++++ Raw data ++++

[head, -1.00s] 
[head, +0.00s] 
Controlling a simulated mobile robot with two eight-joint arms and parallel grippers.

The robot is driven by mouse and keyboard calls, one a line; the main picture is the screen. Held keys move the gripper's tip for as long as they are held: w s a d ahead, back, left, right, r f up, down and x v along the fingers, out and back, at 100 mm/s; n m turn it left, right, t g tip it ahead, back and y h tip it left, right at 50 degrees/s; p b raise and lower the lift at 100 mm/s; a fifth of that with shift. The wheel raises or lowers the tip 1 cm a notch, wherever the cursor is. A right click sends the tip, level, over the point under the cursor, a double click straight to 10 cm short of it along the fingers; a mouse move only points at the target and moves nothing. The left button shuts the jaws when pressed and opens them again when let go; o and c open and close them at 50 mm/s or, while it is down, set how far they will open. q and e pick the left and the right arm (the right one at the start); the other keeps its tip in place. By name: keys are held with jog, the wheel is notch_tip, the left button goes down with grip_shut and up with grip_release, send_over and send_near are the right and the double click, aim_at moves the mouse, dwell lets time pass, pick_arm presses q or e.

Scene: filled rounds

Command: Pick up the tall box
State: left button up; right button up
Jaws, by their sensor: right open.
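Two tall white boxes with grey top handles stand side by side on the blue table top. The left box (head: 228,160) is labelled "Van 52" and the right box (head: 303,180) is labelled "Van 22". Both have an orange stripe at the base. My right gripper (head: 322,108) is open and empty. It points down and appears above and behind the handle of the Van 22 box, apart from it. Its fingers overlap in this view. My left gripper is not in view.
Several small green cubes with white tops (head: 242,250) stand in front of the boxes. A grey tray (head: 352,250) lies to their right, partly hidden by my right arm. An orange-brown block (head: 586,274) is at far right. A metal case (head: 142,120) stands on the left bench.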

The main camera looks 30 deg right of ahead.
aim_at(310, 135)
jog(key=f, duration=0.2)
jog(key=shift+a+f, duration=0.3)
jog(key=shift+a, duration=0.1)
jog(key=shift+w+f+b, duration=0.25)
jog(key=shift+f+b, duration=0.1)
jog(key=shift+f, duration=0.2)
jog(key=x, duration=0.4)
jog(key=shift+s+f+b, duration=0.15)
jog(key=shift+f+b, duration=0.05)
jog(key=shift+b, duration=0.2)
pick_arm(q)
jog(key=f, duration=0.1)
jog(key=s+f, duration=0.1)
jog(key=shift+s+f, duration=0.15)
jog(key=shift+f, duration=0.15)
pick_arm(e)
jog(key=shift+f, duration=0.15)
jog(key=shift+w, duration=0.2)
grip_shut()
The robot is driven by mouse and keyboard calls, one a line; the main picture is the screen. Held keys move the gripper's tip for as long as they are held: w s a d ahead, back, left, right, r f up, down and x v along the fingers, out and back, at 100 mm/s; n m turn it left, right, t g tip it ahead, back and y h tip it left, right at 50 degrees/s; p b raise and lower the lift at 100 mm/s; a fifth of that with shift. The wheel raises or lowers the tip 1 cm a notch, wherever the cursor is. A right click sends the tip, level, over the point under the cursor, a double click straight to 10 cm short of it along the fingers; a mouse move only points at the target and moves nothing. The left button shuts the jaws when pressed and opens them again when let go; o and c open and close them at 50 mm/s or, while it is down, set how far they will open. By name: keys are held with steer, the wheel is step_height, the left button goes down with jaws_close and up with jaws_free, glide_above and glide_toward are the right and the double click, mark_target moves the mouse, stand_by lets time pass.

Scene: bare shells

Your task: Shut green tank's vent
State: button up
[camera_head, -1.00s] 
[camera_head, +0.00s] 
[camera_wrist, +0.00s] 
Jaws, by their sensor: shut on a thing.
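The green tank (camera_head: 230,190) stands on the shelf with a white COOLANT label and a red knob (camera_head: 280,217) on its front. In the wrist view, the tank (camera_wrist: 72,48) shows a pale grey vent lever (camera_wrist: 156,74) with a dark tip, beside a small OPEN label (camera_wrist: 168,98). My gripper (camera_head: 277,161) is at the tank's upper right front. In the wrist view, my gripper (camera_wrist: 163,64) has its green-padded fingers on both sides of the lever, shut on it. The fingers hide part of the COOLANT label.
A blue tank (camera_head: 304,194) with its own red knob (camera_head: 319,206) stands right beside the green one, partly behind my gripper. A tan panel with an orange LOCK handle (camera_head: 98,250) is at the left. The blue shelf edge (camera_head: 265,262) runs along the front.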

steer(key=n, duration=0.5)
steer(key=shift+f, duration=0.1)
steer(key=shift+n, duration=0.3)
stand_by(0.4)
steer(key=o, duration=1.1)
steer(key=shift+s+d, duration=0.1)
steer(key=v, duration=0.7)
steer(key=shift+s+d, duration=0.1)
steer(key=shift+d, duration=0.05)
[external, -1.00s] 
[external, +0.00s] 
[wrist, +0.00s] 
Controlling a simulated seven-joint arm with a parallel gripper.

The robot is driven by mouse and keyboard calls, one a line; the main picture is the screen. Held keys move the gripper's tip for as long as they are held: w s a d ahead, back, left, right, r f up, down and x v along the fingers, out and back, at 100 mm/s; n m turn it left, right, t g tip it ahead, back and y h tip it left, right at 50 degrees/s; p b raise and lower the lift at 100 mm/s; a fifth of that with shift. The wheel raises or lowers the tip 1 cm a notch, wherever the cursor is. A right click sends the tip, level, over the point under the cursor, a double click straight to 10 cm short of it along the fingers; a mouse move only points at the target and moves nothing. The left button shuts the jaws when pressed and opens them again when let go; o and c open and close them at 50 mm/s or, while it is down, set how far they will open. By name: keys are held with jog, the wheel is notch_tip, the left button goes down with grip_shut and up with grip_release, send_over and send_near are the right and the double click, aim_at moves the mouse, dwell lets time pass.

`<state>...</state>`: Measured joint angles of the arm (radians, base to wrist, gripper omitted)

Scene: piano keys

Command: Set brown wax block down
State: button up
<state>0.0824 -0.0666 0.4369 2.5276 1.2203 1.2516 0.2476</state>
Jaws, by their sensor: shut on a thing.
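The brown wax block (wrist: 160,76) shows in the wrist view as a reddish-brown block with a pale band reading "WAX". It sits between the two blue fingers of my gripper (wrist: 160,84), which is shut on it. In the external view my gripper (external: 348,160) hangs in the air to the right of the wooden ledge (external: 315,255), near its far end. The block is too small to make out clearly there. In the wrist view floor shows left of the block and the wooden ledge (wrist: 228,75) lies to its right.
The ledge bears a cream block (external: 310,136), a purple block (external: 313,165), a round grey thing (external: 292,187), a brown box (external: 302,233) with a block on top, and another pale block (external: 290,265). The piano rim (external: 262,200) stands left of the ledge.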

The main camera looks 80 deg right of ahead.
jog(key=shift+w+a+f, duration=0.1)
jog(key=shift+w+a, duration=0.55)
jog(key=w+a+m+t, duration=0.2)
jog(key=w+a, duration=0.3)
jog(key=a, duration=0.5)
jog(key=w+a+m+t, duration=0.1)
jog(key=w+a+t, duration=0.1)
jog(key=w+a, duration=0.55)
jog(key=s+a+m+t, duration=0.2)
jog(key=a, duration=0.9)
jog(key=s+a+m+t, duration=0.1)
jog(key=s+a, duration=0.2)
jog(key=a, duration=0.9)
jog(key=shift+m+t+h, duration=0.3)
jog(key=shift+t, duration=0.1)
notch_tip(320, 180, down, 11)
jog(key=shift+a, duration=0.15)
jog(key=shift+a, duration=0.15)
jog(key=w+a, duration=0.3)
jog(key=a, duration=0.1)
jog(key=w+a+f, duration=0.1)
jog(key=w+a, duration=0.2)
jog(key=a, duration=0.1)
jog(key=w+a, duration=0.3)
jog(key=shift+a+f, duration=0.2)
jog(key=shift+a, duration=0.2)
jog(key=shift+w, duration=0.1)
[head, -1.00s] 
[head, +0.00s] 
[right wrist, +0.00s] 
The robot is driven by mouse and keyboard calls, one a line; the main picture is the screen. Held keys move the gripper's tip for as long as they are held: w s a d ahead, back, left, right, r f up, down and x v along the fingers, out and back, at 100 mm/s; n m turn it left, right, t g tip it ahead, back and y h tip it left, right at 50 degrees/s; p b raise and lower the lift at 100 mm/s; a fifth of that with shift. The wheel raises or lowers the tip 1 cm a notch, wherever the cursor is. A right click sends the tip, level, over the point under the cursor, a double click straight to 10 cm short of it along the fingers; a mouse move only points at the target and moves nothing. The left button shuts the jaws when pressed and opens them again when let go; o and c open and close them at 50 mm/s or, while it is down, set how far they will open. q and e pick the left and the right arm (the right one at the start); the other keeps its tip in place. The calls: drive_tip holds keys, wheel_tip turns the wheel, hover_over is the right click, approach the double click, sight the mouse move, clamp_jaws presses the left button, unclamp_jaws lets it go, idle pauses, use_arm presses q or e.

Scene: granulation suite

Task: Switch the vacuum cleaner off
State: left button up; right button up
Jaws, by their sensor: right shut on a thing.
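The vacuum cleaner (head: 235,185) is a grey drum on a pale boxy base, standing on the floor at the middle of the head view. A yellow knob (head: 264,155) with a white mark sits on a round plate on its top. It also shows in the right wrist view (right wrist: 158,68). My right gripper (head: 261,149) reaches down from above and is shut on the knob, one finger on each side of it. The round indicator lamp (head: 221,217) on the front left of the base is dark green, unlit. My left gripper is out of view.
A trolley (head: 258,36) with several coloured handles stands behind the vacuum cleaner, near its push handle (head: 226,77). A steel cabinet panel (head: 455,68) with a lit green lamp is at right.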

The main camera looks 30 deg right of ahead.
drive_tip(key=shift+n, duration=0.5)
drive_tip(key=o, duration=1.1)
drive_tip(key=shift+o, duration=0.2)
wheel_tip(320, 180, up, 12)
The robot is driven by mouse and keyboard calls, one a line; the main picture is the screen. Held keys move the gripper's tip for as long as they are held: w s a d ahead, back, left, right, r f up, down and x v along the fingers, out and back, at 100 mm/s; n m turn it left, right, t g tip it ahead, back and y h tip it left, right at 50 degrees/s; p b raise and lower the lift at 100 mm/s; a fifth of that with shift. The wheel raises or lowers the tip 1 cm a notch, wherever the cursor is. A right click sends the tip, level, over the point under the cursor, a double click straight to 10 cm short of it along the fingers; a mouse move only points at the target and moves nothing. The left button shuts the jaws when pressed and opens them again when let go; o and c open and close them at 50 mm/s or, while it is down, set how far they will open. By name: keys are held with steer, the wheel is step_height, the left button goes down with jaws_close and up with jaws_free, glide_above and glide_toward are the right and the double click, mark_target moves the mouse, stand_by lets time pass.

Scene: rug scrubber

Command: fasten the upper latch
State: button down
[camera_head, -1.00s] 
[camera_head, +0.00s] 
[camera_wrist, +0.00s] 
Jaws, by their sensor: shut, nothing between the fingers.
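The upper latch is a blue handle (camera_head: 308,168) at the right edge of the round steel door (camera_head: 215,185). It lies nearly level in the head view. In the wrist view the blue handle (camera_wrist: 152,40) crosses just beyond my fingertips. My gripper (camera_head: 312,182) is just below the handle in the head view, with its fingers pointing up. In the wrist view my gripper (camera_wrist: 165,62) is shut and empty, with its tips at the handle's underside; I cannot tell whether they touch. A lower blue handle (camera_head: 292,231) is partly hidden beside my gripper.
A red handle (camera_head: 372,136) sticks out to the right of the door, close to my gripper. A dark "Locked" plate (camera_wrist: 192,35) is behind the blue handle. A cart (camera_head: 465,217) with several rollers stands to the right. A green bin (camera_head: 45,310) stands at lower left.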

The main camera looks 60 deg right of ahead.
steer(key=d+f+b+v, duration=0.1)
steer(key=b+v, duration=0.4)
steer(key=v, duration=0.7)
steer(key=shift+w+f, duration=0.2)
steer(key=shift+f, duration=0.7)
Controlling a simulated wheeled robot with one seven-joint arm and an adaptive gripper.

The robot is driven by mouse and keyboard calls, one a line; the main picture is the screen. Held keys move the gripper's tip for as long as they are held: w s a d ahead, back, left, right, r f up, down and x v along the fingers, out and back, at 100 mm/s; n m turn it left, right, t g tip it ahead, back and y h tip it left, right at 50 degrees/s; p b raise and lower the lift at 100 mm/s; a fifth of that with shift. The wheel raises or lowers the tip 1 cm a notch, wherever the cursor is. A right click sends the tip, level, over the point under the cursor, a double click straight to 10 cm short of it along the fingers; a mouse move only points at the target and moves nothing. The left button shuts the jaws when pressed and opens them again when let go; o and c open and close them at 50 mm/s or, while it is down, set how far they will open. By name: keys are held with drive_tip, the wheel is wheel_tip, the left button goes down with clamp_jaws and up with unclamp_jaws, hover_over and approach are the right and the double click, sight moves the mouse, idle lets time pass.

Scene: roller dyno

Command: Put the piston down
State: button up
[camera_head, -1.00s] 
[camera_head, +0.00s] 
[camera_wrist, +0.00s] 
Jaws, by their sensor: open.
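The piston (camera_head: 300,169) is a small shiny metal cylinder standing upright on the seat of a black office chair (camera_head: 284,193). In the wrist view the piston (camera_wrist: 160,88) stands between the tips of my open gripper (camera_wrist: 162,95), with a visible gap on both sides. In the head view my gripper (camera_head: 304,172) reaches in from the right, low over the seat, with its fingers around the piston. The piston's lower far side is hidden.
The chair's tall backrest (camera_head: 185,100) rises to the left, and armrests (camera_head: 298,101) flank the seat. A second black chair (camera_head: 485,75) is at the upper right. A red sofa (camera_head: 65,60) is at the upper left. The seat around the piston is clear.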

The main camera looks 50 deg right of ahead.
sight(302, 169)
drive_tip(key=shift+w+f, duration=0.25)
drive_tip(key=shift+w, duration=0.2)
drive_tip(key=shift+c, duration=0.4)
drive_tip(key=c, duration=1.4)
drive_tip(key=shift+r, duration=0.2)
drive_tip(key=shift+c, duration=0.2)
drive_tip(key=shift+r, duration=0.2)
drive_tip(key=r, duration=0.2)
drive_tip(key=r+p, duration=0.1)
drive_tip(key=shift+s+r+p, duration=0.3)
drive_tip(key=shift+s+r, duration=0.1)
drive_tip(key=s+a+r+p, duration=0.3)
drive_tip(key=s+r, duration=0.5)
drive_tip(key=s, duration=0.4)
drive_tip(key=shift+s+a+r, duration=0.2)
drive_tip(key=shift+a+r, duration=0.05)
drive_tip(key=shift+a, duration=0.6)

++++

■ Given instruction
Answer only with how many lines in the records include "Controlling".

■ The answer
3